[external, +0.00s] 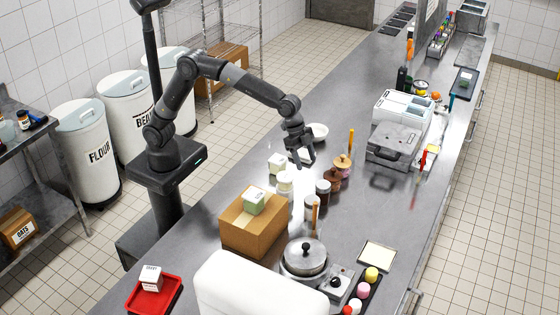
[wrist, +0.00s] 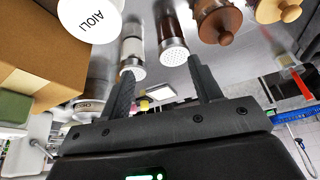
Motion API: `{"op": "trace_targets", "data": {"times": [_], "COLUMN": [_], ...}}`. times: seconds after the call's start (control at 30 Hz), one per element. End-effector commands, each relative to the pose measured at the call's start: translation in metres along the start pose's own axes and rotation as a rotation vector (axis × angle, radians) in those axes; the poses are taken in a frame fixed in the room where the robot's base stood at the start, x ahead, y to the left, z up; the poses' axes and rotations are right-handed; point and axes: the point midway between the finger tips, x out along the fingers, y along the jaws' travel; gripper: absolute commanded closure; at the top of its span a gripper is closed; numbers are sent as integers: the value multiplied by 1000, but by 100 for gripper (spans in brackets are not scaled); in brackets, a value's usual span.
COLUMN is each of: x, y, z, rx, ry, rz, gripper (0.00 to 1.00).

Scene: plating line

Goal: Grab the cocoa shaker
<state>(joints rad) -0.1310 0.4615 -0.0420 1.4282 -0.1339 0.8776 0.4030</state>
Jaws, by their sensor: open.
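The cocoa shaker, a brown cylinder with a perforated metal top, stands in the wrist view (wrist: 173,30), a little beyond and between my fingertips. In the external view it appears to be the dark jar with a pale lid (external: 323,193) in the group on the steel counter. My gripper (external: 301,156) is above the counter, behind that group. In the wrist view, my gripper (wrist: 163,75) is open with nothing between its fingers. No finger clearly touches the shaker. I see no readable label on it.
A white shaker (wrist: 132,50) stands close beside the brown one. Wooden-lidded jars (wrist: 217,22) stand on its other side. The counter towards the pale machine (external: 395,140) has clear room.

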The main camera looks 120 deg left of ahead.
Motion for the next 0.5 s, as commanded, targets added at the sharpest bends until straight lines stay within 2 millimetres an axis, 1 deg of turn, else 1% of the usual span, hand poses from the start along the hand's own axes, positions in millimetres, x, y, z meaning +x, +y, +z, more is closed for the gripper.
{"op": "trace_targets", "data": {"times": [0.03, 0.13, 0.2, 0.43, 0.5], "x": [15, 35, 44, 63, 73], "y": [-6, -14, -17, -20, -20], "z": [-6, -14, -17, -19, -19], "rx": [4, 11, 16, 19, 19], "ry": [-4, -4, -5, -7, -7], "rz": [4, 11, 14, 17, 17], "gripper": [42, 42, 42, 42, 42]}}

------------------------

#### WHAT THE TASK REQUIRES
Each line from the one containing "Goal: Grab the cocoa shaker" through the one containing "<state>(joints rad) -0.1310" must be retyped exactly, the first and last of these included.

#### RESPONSE FOR THIS EXERCISE
Goal: Grab the cocoa shaker
<state>(joints rad) -0.1310 0.4615 -0.0420 1.4282 -0.1339 0.8776 0.4030</state>

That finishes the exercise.